Required task » Write the entries out again exactly as they stand, but without the pictures.
START Entries provided
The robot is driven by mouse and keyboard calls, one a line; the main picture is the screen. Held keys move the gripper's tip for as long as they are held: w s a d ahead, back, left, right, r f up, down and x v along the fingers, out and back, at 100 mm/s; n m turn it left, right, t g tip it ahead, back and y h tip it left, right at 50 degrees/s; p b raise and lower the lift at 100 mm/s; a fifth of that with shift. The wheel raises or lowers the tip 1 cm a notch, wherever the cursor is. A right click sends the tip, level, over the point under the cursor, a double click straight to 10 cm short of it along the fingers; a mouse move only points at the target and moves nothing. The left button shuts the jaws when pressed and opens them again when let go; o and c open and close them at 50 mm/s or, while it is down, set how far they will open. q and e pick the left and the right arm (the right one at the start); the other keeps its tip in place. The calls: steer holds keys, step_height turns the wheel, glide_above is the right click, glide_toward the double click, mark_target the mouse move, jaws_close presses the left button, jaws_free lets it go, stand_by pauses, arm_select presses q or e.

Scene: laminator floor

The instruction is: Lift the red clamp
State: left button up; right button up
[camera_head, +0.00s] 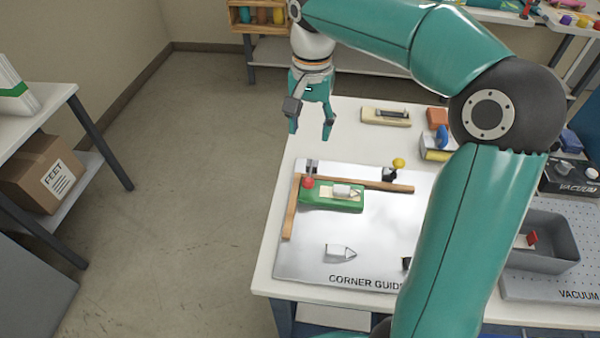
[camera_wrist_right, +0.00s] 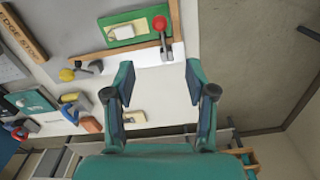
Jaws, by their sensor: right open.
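The red clamp (camera_head: 309,183), a small metal toggle with a round red knob, stands at the upper left corner of the corner guide plate (camera_head: 300,262), beside the left end of a green block (camera_head: 334,202). Its knob and metal base also show in the right wrist view (camera_wrist_right: 160,24). My right gripper (camera_head: 311,132) is open and empty, above and behind the clamp, near the table's left edge. In the right wrist view its two fingers (camera_wrist_right: 160,82) are apart, with the clamp beyond the tips. My left gripper is not in view.
Wooden strips (camera_head: 289,222) edge the plate. A yellow-knobbed clamp (camera_head: 396,165) stands to the right along the back strip. A pale metal piece (camera_head: 339,253) lies on the plate. A grey bin (camera_head: 542,240) is at the right. Open floor (camera_head: 200,180) lies left of the table.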

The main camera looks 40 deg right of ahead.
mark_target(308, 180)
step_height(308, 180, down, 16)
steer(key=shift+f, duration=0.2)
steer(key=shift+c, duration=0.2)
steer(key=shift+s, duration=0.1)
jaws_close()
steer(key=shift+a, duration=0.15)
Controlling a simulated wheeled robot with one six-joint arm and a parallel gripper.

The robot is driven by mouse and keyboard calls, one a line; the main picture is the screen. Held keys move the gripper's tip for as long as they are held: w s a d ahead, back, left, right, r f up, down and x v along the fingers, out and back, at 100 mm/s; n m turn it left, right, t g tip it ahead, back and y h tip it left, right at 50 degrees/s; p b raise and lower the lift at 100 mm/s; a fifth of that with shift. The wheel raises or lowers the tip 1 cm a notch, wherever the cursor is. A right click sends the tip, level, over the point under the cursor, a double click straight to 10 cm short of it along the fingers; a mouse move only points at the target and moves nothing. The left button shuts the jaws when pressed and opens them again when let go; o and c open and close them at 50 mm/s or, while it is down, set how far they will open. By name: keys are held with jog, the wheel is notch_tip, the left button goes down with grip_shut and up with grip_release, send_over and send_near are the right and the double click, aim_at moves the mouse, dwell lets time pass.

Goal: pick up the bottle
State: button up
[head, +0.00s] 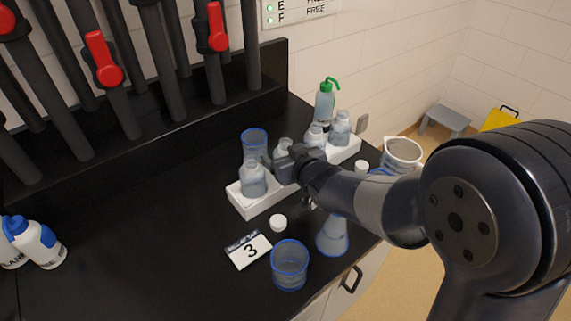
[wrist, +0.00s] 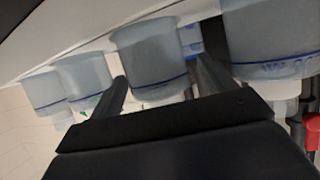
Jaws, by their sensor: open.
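Several translucent plastic bottles with blue marks stand in a white rack (head: 262,207) on the black bench. The bottle (head: 283,147) second from the rack's near end is partly hidden by my gripper (head: 288,164). In the wrist view, which shows the bottles neck-down, this bottle (wrist: 152,55) lies between the two fingers of my gripper (wrist: 161,72). The fingers are apart, one on each side. Whether either finger touches it I cannot tell. The near-end bottle (head: 252,181) is on the right in the wrist view (wrist: 272,40). Which bottle the task means is not marked.
Two more bottles (head: 315,136) (head: 340,126) stand farther along the rack. A blue-rimmed beaker (head: 254,140) stands behind it. A flask (head: 333,236), a beaker (head: 289,266), a white cap (head: 278,223) and a card marked 3 (head: 248,250) are in front.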

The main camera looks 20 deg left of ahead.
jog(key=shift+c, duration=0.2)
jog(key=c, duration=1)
END Entries provided
Result of this exercise »
The robot is driven by mouse and keyboard calls, one a line; the main picture is the screen. Held keys move the gripper's tip for as long as they are held: w s a d ahead, back, left, right, r f up, down and x v along the fingers, out and back, at 100 mm/s; n m turn it left, right, t g tip it ahead, back and y h tip it left, right at 50 degrees/s; p b raise and lower the lift at 100 mm/s; a fifth of that with shift. The wheel raises or lowers the tip 1 cm a notch, wherever the cursor is. A right click sends the tip, level, over the point under the cursor, a double click straight to 10 cm short of it along the fingers; a mouse move only points at the target and moves nothing. The left button shuts the jaws when pressed and opens them again when let go; o and c open and close them at 50 mm/s or, while it is down, set how far they will open. q and e pick the left and the right arm (the right one at the start); the other keeps its tip in place. The calls: steer holds keys, step_height turns the wheel, glide_above is the right click, glide_toward the double click, mark_target the mouse move, jaws_close presses the left button, jaws_free lets it go, stand_by pauses, arm_select presses q or e.

Scene: laminator floor

The instruction is: Lift the red clamp
State: left button up; right button up
[camera_head, +0.00s] 
[camera_wrist_right, +0.00s] 
Jaws, by their sensor: right open.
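The red clamp (camera_head: 309,183), a small metal toggle with a round red knob, stands at the upper left corner of the corner guide plate (camera_head: 300,262), beside the left end of a green block (camera_head: 334,202). Its knob and metal base also show in the right wrist view (camera_wrist_right: 160,24). My right gripper (camera_head: 311,132) is open and empty, above and behind the clamp, near the table's left edge. In the right wrist view its two fingers (camera_wrist_right: 160,82) are apart, with the clamp beyond the tips. My left gripper is not in view.
Wooden strips (camera_head: 289,222) edge the plate. A yellow-knobbed clamp (camera_head: 396,165) stands to the right along the back strip. A pale metal piece (camera_head: 339,253) lies on the plate. A grey bin (camera_head: 542,240) is at the right. Open floor (camera_head: 200,180) lies left of the table.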

The main camera looks 40 deg right of ahead.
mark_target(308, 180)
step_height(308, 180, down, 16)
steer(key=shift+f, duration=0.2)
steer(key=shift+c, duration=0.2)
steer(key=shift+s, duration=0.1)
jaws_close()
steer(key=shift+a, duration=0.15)
Controlling a simulated wheeled robot with one six-joint arm and a parallel gripper.

The robot is driven by mouse and keyboard calls, one a line; the main picture is the screen. Held keys move the gripper's tip for as long as they are held: w s a d ahead, back, left, right, r f up, down and x v along the fingers, out and back, at 100 mm/s; n m turn it left, right, t g tip it ahead, back and y h tip it left, right at 50 degrees/s; p b raise and lower the lift at 100 mm/s; a fifth of that with shift. The wheel raises or lowers the tip 1 cm a notch, wherever the cursor is. A right click sends the tip, level, over the point under the cursor, a double click straight to 10 cm short of it along the fingers; a mouse move only points at the target and moves nothing. The left button shuts the jaws when pressed and opens them again when let go; o and c open and close them at 50 mm/s or, while it is down, set how far they will open. By name: keys are held with jog, the wheel is notch_tip, the left button goes down with grip_shut and up with grip_release, send_over and send_near are the right and the double click, aim_at moves the mouse, dwell lets time pass.

Goal: pick up the bottle
State: button up
[head, +0.00s] 
[wrist, +0.00s] 
Jaws, by their sensor: open.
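Several translucent plastic bottles with blue marks stand in a white rack (head: 262,207) on the black bench. The bottle (head: 283,147) second from the rack's near end is partly hidden by my gripper (head: 288,164). In the wrist view, which shows the bottles neck-down, this bottle (wrist: 152,55) lies between the two fingers of my gripper (wrist: 161,72). The fingers are apart, one on each side. Whether either finger touches it I cannot tell. The near-end bottle (head: 252,181) is on the right in the wrist view (wrist: 272,40). Which bottle the task means is not marked.
Two more bottles (head: 315,136) (head: 340,126) stand farther along the rack. A blue-rimmed beaker (head: 254,140) stands behind it. A flask (head: 333,236), a beaker (head: 289,266), a white cap (head: 278,223) and a card marked 3 (head: 248,250) are in front.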

The main camera looks 20 deg left of ahead.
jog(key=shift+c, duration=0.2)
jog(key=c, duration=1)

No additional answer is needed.